Exercise>
Below are records. Copy every line with "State" in it.

Data for this exercise>

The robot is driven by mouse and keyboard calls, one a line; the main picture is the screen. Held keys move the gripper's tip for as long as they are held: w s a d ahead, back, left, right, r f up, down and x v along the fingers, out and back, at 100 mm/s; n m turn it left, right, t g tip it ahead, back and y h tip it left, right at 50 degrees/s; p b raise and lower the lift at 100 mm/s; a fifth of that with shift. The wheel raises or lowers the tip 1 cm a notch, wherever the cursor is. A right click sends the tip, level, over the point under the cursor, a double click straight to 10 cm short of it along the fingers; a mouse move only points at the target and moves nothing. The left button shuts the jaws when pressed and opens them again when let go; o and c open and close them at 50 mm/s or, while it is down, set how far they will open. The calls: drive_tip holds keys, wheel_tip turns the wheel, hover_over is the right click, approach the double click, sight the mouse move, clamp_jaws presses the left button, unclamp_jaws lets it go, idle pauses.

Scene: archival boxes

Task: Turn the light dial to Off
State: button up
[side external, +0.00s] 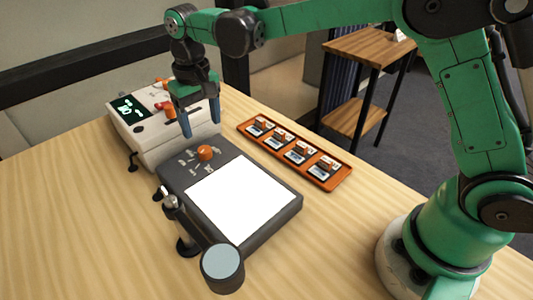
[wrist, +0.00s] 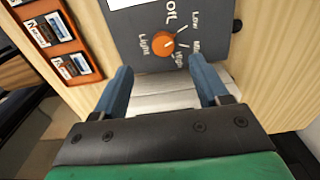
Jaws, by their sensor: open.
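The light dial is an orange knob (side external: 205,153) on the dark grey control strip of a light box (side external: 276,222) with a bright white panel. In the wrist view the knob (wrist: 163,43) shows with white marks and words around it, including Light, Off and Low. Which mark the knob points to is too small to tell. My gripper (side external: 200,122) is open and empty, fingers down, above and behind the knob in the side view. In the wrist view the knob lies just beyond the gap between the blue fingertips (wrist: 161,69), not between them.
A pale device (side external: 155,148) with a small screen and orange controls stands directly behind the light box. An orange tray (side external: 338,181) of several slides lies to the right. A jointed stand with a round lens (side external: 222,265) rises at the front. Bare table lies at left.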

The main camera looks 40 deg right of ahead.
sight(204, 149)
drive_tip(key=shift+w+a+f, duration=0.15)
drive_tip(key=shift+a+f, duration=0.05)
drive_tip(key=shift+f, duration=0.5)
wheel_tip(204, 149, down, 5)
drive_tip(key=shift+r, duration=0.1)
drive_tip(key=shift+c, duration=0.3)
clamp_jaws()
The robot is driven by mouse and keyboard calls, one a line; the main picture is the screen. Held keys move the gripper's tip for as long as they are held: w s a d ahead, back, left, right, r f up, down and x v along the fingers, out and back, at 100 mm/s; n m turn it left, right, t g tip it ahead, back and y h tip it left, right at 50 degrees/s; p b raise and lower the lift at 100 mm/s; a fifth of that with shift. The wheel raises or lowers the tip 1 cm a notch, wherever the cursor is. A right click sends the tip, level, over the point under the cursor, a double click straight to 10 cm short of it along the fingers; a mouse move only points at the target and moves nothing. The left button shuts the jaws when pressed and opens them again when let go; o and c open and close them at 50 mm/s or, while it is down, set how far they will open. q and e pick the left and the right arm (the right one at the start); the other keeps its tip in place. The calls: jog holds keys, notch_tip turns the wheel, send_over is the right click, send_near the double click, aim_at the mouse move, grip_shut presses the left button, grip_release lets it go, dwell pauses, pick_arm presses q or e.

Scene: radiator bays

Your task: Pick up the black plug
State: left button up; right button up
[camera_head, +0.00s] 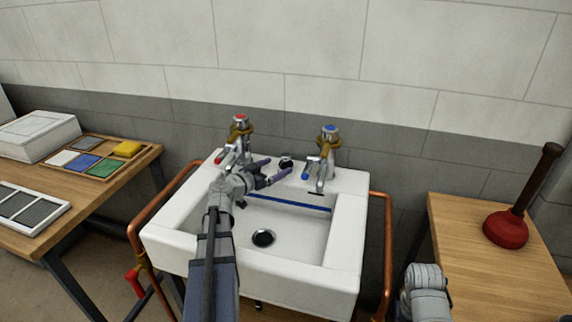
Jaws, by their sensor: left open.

Task response>
State: button up
State: left button up; right button up

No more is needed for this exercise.